▶ **Data extract**
──────────

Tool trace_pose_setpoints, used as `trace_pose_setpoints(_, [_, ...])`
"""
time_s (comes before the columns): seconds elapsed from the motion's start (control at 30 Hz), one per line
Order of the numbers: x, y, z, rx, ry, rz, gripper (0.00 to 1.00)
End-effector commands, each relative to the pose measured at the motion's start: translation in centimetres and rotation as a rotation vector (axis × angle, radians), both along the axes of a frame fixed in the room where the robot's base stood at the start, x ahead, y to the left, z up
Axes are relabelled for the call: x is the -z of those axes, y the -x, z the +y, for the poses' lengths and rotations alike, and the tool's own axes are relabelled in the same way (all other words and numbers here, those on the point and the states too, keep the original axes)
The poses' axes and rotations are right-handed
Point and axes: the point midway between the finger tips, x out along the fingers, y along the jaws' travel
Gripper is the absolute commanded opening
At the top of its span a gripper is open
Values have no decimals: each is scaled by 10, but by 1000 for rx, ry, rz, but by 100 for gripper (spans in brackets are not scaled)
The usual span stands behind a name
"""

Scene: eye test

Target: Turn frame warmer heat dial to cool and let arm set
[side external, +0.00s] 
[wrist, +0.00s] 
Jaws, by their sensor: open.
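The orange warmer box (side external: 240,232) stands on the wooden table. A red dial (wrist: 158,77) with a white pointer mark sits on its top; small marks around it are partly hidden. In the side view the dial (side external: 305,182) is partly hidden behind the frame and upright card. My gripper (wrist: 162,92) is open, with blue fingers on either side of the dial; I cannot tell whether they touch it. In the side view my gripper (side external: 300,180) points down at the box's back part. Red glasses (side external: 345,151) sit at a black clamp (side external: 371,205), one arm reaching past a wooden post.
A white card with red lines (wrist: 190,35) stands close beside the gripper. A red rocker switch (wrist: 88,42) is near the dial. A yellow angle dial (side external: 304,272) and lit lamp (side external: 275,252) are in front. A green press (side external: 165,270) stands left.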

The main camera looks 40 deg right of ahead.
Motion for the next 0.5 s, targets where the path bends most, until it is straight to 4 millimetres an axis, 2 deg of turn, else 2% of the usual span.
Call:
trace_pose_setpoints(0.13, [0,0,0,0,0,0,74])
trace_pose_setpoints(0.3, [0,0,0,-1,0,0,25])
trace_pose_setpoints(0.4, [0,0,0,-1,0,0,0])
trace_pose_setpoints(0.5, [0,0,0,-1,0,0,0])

──────────

▶ **Requirements**
Type the material above out again, exactly.

▶ **Solution**
Tool trace_pose_setpoints, used as `trace_pose_setpoints(_, [_, ...])`
"""
time_s (comes before the columns): seconds elapsed from the motion's start (control at 30 Hz), one per line
Order of the numbers: x, y, z, rx, ry, rz, gripper (0.00 to 1.00)
End-effector commands, each relative to the pose measured at the motion's start: translation in centimetres and rotation as a rotation vector (axis × angle, radians), both along the axes of a frame fixed in the room where the robot's base stood at the start, x ahead, y to the left, z up
Axes are relabelled for the call: x is the -z of those axes, y the -x, z the +y, for the poses' lengths and rotations alike, and the tool's own axes are relabelled in the same way (all other words and numbers here, those on the point and the states too, keep the original axes)
The poses' axes and rotations are right-handed
Point and axes: the point midway between the finger tips, x out along the fingers, y along the jaws' travel
Gripper is the absolute commanded opening
At the top of its span a gripper is open
Values have no decimals: each is scaled by 10, but by 1000 for rx, ry, rz, but by 100 for gripper (spans in brackets are not scaled)
The usual span stands behind a name
"""

Scene: eye test

Target: Turn frame warmer heat dial to cool and let arm set
[side external, +0.00s] 
[wrist, +0.00s] 
Jaws, by their sensor: open.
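The orange warmer box (side external: 240,232) stands on the wooden table. A red dial (wrist: 158,77) with a white pointer mark sits on its top; small marks around it are partly hidden. In the side view the dial (side external: 305,182) is partly hidden behind the frame and upright card. My gripper (wrist: 162,92) is open, with blue fingers on either side of the dial; I cannot tell whether they touch it. In the side view my gripper (side external: 300,180) points down at the box's back part. Red glasses (side external: 345,151) sit at a black clamp (side external: 371,205), one arm reaching past a wooden post.
A white card with red lines (wrist: 190,35) stands close beside the gripper. A red rocker switch (wrist: 88,42) is near the dial. A yellow angle dial (side external: 304,272) and lit lamp (side external: 275,252) are in front. A green press (side external: 165,270) stands left.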

The main camera looks 40 deg right of ahead.
Motion for the next 0.5 s, targets where the path bends most, until it is straight to 4 millimetres an axis, 2 deg of turn, else 2% of the usual span.
Call:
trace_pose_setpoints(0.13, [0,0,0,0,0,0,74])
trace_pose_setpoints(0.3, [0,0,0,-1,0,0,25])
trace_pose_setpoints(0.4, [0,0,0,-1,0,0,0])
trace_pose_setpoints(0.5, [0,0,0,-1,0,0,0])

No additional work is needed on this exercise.